WRITTEN REQUEST: Look below for the line with "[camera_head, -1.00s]" and the line with "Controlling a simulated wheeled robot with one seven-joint"; repeat exactly those two lines and all lines between them, but no pictures.

[Records excerpted from a collection]
= = = = =

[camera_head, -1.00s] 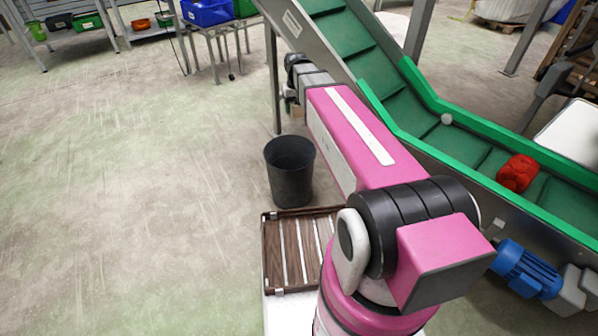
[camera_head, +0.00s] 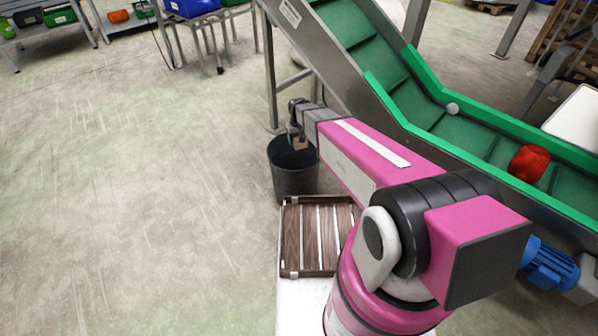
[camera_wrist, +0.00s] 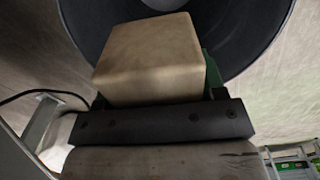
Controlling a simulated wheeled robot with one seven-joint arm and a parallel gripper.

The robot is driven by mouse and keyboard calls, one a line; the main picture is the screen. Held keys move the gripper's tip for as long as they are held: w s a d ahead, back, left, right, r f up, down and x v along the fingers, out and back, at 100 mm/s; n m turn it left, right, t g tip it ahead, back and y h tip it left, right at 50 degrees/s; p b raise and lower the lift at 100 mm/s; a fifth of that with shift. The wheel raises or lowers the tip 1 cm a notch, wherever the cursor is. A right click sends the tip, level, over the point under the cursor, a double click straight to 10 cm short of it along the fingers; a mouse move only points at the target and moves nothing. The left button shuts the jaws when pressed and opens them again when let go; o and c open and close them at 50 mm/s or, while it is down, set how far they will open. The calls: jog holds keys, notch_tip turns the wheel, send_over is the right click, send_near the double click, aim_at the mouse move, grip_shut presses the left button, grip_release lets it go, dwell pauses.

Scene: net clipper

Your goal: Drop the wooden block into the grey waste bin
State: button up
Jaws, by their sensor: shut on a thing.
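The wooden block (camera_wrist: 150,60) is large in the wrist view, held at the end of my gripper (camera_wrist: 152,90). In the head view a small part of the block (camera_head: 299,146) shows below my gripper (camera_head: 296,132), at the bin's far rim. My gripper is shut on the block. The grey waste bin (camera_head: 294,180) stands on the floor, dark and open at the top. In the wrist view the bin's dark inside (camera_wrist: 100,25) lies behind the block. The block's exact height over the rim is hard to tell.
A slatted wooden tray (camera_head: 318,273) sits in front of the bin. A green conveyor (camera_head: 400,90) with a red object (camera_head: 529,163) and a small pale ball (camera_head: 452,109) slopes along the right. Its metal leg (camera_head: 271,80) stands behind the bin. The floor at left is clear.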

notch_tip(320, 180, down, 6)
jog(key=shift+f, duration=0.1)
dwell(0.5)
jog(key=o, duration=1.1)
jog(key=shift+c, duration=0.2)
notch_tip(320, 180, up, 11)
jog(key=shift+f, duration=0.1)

= = = = =

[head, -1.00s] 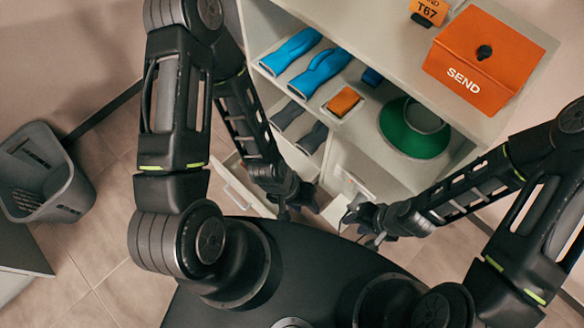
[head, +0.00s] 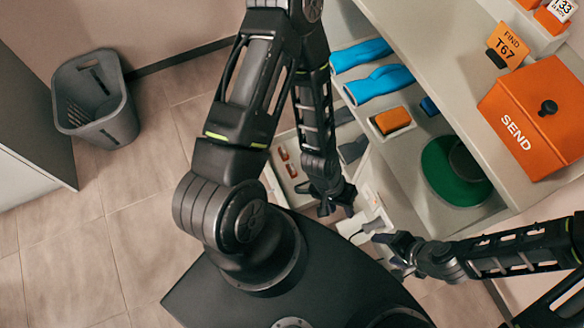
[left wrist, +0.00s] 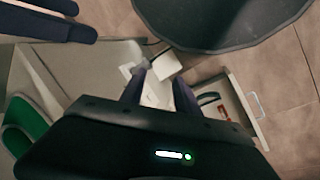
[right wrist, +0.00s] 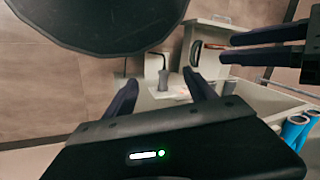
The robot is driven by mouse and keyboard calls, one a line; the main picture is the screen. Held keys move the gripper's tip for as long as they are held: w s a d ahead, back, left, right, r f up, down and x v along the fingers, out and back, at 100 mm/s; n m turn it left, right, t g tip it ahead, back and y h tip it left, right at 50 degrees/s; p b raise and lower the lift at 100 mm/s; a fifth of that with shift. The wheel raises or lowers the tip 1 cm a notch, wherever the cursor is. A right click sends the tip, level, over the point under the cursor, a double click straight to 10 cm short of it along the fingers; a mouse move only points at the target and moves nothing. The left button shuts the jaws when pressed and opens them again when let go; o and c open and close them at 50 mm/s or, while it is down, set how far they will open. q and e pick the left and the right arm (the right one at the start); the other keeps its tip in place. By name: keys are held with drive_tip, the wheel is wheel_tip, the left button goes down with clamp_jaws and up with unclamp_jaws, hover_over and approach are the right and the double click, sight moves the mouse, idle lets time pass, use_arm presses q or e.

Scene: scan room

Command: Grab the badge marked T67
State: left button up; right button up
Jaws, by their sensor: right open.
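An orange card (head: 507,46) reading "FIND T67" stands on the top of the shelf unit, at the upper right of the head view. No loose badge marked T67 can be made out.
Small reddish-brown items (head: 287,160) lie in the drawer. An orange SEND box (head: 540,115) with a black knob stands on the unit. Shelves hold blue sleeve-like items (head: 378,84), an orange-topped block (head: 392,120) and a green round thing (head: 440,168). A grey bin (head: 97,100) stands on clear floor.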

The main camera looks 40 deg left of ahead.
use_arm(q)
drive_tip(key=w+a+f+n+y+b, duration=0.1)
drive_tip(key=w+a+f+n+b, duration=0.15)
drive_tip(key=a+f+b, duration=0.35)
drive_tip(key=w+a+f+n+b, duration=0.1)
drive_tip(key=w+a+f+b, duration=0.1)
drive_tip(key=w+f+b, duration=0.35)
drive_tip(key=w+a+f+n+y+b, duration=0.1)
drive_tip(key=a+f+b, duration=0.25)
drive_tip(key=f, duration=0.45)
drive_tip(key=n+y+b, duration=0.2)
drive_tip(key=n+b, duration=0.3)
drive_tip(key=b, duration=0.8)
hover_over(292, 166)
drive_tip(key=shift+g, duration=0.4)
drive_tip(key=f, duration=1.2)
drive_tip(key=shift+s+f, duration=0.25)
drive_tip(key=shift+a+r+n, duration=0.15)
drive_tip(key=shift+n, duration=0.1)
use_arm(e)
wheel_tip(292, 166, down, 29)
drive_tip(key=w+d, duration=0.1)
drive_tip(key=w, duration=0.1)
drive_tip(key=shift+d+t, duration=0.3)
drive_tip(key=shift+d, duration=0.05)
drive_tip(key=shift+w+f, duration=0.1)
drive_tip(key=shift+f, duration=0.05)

= = = = =

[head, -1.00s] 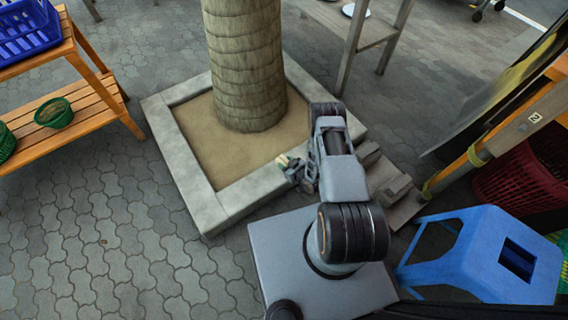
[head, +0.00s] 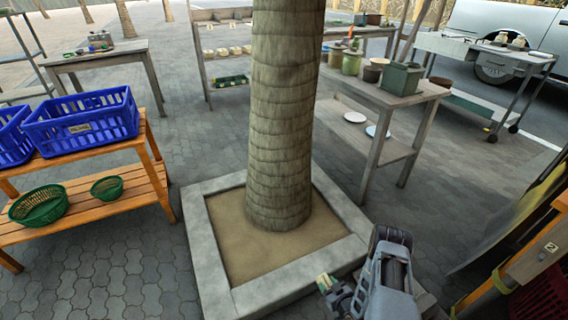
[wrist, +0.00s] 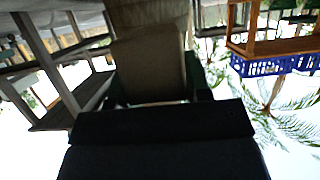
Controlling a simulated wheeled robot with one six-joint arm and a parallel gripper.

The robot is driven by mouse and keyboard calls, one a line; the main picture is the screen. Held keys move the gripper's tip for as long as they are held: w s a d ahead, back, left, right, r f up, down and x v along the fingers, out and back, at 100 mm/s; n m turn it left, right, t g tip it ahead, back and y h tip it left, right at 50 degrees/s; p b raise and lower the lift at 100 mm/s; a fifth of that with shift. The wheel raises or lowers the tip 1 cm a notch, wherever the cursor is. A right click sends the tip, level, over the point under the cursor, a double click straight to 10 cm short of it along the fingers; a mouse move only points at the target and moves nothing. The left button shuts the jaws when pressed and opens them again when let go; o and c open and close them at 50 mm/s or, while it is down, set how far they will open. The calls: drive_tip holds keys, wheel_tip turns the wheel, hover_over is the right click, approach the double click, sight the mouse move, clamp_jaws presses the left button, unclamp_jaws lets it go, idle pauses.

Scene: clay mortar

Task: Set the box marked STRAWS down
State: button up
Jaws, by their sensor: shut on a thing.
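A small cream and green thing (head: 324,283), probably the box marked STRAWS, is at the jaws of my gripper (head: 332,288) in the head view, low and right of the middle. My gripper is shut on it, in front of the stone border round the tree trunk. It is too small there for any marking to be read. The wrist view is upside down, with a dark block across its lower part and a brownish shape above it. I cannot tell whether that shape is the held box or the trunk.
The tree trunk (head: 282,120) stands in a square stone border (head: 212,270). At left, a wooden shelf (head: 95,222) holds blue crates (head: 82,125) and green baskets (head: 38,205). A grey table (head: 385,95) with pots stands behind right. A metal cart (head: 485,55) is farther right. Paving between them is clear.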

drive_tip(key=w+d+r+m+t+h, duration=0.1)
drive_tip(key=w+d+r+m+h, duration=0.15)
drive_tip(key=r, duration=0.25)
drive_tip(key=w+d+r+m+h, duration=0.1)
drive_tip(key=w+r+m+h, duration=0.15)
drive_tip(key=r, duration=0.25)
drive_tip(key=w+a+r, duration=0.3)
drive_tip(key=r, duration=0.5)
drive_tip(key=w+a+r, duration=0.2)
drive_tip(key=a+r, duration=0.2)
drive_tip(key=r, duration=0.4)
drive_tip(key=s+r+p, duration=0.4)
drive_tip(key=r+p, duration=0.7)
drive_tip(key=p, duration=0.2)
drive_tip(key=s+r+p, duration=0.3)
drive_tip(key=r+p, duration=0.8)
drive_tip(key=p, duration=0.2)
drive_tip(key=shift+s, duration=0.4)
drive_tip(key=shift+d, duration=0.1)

= = = = =

TASK RESULT:
[camera_head, -1.00s] 
[camera_head, +0.00s] 
[camera_wrist, +0.00s] 
Controlling a simulated wheeled robot with one seven-joint arm and a parallel gripper.

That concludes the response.